Lysanias. — Josèphe parle d’un prince nommé Lysanias qui, vers le commencement du règne d’Hérode l’Ancien, était roi de Chalcis au pied du Liban, et qui fut mis à mort par Antoine au temps où ce dernier fit son expédition en Arménie. Son père s’appelait Ptolémée, fils de Ménée ; ses États, au rapport de Strabon et de Dion, avaient pour centre Héliopolis (Baalbeck) et Chalcis, et s’étendaient au nord jusque dans la plaine du Marsyas, au sud-est jusqu’au voisinage de Damas. Il ne faut pas confondre avec la capitale de la Chalcidie cette Chalcis située au sud d’Héliopolis, sur la rive orientale du fleuve Litani (le Leontes), dans un emplacement appelé aujourd’hui Andjar, où l’on trouve des ruines importantes.

Strauss prétend que c’est ce Lysanias que saint Luc, par erreur, fait revivre plus de soixante ans après, lorsqu’il dit que dans la quinzième année de Tibère Lysanias était tétrarque d’Abilène (iii, 1). Voy. ce mot.

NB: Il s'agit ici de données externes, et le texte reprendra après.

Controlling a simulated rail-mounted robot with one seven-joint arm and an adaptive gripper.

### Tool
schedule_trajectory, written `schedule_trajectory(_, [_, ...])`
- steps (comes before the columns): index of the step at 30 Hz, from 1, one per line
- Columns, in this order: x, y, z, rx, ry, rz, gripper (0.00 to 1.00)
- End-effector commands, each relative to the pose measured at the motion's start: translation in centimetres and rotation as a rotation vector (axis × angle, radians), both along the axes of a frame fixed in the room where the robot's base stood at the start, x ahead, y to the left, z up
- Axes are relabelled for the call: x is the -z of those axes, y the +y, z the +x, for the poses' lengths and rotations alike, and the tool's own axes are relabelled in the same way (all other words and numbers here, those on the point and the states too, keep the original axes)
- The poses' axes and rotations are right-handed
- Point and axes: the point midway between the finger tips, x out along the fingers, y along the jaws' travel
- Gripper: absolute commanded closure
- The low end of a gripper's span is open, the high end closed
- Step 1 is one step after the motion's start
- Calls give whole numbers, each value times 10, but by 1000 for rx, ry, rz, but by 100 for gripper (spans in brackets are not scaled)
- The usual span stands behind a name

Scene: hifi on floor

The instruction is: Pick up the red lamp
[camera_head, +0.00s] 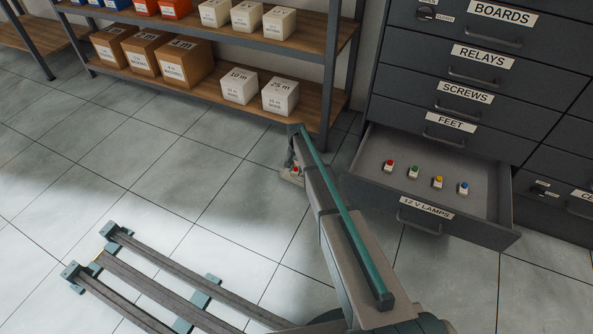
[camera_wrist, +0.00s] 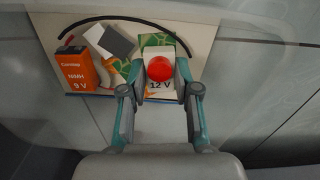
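The red lamp (camera_wrist: 160,70) has a red dome on a pale block marked 12 V. In the wrist view it sits between the fingertips of my gripper (camera_wrist: 161,84), which appear to touch it on both sides. Behind it is a shallow pale tray (camera_wrist: 205,35) with mixed items. In the head view, the lamp (camera_head: 296,170) shows as a small red spot by the end of my arm, low over the floor; the fingers are mostly hidden there. I cannot tell whether the lamp is clear of the tray.
An orange 9 V battery box (camera_wrist: 80,70), a green patterned piece (camera_wrist: 155,40) and a black cable (camera_wrist: 115,18) lie in the tray. The open 12 V lamps drawer (camera_head: 360,192) holds several lamps, including another red one (camera_head: 389,163). A shelf (camera_head: 300,108) stands behind.

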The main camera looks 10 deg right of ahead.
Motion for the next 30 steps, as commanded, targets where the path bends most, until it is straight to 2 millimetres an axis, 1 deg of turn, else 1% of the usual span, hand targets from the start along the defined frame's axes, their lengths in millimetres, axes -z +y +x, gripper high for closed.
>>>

Mais 1° cette supposition est tout à fait gratuite : de ce qu’un personnage a été à une certaine époque roi de Chalcis, est-ce qu’il est impossible qu’un personnage de même nom se trouve soixante ans après tétrarque d’Abilène ?

2° Il est en soi tout à fait vraisemblable, dit Tholuck, de rencontrer un fils ou un petit-fils du premier Lysanias, quelque temps après la mort de son père, en possession d’une partie de ses États. Le premier Lysanias avait été mis à mort et dépouillé par Antoine ; Auguste, tout en laissant en d’autres mains une portion de ses dépouilles, aurait pu se plaire à relever une famille frappée par son rival.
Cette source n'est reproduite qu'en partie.